* [WRITTEN INSTRUCTION] Lines containing the string "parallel" are to be collected in full.

* [DATASET RECORDS]
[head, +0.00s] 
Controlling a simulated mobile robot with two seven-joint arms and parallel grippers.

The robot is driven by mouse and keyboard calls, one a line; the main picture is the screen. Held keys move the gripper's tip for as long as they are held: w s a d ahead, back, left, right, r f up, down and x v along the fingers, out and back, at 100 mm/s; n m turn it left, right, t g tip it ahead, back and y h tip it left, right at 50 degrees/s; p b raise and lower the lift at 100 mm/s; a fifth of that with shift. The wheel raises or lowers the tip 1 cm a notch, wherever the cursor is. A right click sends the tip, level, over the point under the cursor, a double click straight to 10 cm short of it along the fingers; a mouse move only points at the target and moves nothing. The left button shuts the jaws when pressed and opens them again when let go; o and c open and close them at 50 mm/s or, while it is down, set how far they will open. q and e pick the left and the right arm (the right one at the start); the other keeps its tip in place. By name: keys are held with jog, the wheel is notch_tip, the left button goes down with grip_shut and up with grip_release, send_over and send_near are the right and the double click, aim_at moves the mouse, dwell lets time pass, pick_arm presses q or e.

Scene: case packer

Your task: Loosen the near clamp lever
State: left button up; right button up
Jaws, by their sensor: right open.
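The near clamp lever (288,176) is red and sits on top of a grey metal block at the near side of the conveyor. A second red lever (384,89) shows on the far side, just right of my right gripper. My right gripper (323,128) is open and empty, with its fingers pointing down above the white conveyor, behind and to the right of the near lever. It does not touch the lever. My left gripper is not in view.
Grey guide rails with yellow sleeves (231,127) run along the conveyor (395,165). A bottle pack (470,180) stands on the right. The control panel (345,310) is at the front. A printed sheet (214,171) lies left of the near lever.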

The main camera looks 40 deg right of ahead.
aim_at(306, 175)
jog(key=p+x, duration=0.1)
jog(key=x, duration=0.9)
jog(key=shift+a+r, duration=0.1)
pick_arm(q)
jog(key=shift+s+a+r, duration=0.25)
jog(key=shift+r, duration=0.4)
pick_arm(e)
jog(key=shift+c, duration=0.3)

--

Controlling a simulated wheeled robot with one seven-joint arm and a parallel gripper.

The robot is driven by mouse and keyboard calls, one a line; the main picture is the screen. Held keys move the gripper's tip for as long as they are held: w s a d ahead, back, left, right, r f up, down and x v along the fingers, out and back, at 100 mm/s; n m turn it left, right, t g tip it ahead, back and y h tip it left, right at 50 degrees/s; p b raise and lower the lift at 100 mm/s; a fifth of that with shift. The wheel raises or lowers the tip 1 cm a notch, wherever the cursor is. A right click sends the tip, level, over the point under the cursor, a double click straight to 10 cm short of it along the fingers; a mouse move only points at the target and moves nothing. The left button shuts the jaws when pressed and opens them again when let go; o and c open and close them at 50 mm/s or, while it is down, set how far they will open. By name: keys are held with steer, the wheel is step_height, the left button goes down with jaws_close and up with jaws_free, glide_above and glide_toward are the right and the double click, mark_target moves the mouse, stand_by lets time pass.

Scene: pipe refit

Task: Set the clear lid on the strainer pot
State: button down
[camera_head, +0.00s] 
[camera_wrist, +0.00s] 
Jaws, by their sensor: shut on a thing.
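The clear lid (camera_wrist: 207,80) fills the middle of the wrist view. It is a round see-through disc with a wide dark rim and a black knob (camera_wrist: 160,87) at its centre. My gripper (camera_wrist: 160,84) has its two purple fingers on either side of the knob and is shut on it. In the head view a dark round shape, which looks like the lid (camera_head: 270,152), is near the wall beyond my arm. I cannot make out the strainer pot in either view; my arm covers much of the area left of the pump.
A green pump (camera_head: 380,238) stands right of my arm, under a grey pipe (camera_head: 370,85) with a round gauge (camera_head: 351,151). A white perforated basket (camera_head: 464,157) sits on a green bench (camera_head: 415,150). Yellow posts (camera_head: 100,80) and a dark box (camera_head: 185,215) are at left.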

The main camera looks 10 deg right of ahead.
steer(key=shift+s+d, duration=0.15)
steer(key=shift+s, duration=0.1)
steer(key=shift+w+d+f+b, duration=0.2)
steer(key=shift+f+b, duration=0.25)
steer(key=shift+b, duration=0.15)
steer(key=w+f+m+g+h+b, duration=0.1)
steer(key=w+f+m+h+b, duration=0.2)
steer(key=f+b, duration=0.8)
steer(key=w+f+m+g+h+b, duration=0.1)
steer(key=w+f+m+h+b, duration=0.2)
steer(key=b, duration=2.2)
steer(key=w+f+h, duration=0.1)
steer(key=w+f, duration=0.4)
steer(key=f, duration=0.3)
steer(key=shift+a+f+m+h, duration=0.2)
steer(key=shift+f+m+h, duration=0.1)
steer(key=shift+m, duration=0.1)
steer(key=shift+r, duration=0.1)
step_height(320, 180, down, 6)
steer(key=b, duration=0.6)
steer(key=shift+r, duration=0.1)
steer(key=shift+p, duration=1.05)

...

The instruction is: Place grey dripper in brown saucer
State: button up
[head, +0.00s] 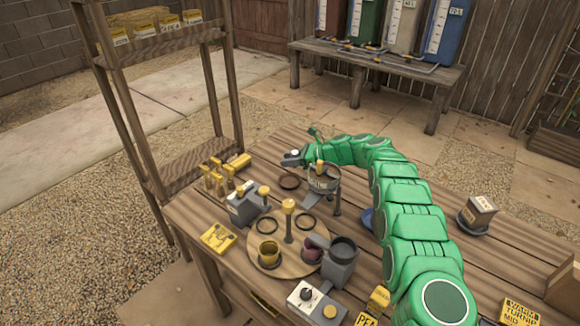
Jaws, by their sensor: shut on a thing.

* [TASK OUTPUT]
Controlling a simulated mobile robot with two seven-joint arms and parallel grippers.
Controlling a simulated wheeled robot with one seven-joint arm and a parallel gripper.

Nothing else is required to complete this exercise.